Waltz, who was so good as the Nazi in Inglorious Bastards, struggles to find the right tone here.  He is the heavy, but I never knew when to take him seriously.  He seemed to be going for laughs sometimes but he was never actually funny.   His best moment comes early on when he goes face to face with a new crime lord played by Franco.  The rest of the movie has Waltz referring to that conversation.

The best parts are between Britt and Kato.  They are opposites but learn to get along.  They spar at one point in a scene that is reminiscent of Peter Sellers and his man servant in The Pink Panther.  The best joke involves the gas gun Kato makes for Britt. The action scenes are plentiful and long.  The cars play a huge role in them all.   Look for a nod to the original Kato, Bruce Lee, in Kato's sketch pad.

Rogen wrote the screenplay and seems to be adlibbing in many scenes.  Far too often he does not seem to know when to shut up.  Although he wrote this character to suit his strengths, Rogen is not leading man material.   Britt is such an ungrateful, lazy bum that I never liked him to start with.  So his childhood was not all rosy, boo hoo.  The truth is, he went from having daddy take care of him to having Kato take care of him.   His heart may eventually be in the right place, but he really serves very little purpose to anyone. 

The Green Hornet is entertaining enough, but Britt should have been approached from a different perspective.  Either make him the hero and hire a real action star, or keep Rogen and make it more over-the-top.  This version tries to do both, and only partially satisfies.

Reviewed on: February 5th, 2011
Seth Rogen and Jay Chou in The Green Hornet.

Seth Rogen and Jay Chou in The Green Hornet.
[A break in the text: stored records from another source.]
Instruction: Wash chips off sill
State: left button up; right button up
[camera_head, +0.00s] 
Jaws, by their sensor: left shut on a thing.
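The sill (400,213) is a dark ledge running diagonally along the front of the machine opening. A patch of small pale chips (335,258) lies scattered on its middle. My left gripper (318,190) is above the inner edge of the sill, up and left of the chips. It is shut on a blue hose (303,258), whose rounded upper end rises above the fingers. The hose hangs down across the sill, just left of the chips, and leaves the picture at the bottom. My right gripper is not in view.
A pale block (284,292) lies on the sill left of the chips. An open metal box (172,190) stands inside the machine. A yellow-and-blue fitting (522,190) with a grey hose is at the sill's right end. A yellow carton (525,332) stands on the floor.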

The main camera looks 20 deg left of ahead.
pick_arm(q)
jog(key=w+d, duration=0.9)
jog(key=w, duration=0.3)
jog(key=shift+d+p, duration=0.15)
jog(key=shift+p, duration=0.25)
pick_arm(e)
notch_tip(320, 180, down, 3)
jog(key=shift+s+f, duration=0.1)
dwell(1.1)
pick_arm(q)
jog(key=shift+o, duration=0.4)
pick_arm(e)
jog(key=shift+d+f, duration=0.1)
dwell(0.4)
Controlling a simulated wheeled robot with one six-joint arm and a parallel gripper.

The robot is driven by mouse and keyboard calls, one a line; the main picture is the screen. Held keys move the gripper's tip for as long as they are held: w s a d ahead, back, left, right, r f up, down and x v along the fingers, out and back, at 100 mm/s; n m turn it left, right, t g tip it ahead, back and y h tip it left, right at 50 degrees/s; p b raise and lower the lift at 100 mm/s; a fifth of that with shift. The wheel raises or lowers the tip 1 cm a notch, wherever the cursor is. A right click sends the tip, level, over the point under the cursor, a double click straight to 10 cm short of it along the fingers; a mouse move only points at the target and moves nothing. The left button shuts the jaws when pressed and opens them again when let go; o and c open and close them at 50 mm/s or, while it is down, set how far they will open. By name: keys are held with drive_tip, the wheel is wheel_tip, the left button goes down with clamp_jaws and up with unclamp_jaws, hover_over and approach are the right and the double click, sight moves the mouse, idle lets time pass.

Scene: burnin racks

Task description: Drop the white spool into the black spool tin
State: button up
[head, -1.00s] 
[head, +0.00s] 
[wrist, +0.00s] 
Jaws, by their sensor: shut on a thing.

My expectations were even lower than yours Eric.  Despite your mildly lukewarm review, I was still convinced by everything that I'd read and every preview I'd seen that this movie was going to be bad. I suppose those lowered expectations might have helped me enjoy this movie a bit more than I would have if I'd gone in with no previous knowledge, but not by much. It was pretty much everything I thought it would be.

Like you Eric, I thought the movie's biggest problem was its uneven tone. Is it a comedy or is it an action movie? It wants to be both, but doesn't fully succeed at either. Granted, action comedy is a difficult genre to pull off anyway, but this script gets most of it wrong from the start.
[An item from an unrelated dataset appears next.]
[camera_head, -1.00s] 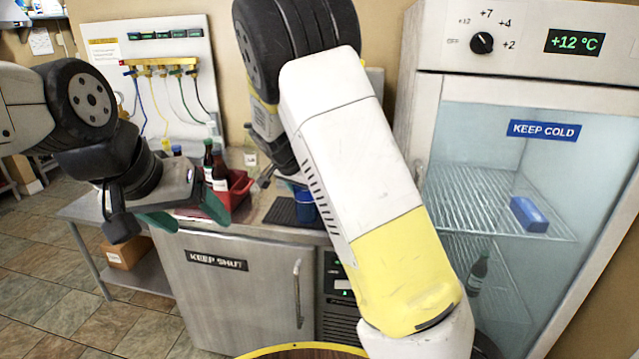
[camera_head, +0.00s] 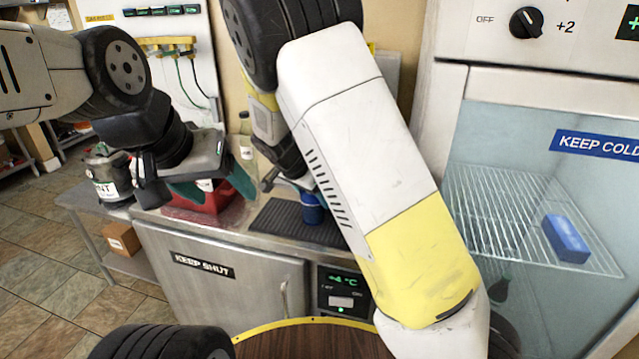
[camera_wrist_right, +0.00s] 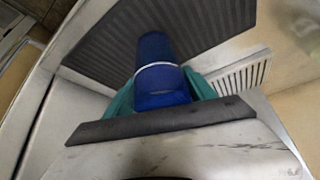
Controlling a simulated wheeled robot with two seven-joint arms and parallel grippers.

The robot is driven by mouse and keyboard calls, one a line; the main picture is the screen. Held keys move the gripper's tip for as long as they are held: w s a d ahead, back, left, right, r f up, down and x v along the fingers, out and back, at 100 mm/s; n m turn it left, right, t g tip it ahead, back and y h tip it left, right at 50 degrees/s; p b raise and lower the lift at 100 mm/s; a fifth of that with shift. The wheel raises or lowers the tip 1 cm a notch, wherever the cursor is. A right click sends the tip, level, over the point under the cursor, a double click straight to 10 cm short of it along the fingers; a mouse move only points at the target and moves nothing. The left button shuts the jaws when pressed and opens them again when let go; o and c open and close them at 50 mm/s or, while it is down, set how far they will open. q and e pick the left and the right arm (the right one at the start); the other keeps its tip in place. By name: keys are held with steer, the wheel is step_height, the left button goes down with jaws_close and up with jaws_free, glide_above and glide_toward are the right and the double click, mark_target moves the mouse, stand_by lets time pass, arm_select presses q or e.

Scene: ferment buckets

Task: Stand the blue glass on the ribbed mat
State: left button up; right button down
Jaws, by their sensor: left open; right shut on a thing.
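The blue glass (camera_head: 312,208) is held by my right gripper over the right part of the dark ribbed mat (camera_head: 277,222), which lies on the steel counter. In the right wrist view the glass (camera_wrist_right: 158,62) sits between the teal fingers of my right gripper (camera_wrist_right: 160,92), with the mat (camera_wrist_right: 105,50) behind it. I cannot tell whether the glass's base touches the mat. In the head view my right arm hides part of the mat and most of the right gripper. My left gripper (camera_head: 213,187) is open and empty, in front of the red crate.
A red crate (camera_head: 207,200) stands left of the mat, partly behind my left gripper. A clear bottle (camera_head: 246,140) stands behind. A slotted grate (camera_wrist_right: 238,77) lies beside the mat. The glass-fronted cold cabinet (camera_head: 450,110) rises at the right. The mat's left part is bare.

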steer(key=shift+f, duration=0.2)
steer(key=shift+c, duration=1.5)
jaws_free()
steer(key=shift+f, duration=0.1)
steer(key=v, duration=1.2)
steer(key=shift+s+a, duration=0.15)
Not only is Rogen's script to blame, but his acting is sub-par as well. He's completely miscast and doesn't make a convincing action star or romantic lead. He's able to do comedy and that's about it, which is probably why he tried to include so much of it in the script.

The supporting cast doesn't fare much better, despite being more talented than Rogen.

Diaz seems included purely to have a female character. She shares no real chemistry with Britt or Kato and you could lift her character from the film with just a minor adjustment. Waltz, who was so sinister and threatening in Inglorious Basterds, flounders in this part. He's not threatening or funny and his Bloodnofsky persona is just stupid. How he ever became such a powerful crime lord is never really explained.

Only Chou as Kato comes across well. He's the real hero of the movie and Britt would be lost without him.

The action scenes are long, particularly the final one which goes on far too long and is far too over-the-top. It does keep the story ticking along and the pacing is fast enough. Certainly the 3-D does nothing to help it and this movie could just as easily be enjoyed without it.

Under the right circumstances this story could have been a good one. It just needed a different script and a different leading man.

Reviewed on: February 5th, 2011
Seth Rogen and Jay Chous as Britt Reid and Cato.

Seth Rogen and Jay Chous as Britt Reid and Cato.

What charm this movie possesses lies in the fact that while Britt (aka The Green Hornet) thinks he is the hero and Cato the sidekick it is actually the other way around. Just as they use the pretense of being criminals for access to the real bad guys, Cato uses the guise of chauffer to hide the fact that he is the real superhero of the duo.

He seems to actually possess superpowers in the form of superhuman speed and agility and there seems to be nothing he can’t build. As Eric mentioned Britt is merely the money man. Oh and he thought of the ejector seats.

I agree that Rogen is miscast although he does share a certain comic chemistry with Chou. They definitely have more chemistry with each other than either man shares with the wasted Diaz. I also agree about the lackluster performance of Christoph Waltz. Even when acting completely ruthlessly he is never menacing. James Franco, in his one scene, makes a more memorable villain than Waltz does in the entire movie.

This is the first 3D movie I have seen in a theater since the 1970’s. The technology hasn’t really improved much, although the glasses have gotten cooler looking. As Scott said it adds little to the enjoyment of the movie and about halfway through I was beginning to be annoyed by having to wear them.

For all its flaws I was entertained by The Green Hornet. It is fast paced, mindless eye-candy, the type movie you would expect to see being released in the summer rather than one dumped in the celluloid wasteland of January. Maybe they were afraid of the summer competition. At any rate this Hornet wields an innocuous and fairly forgettable sting.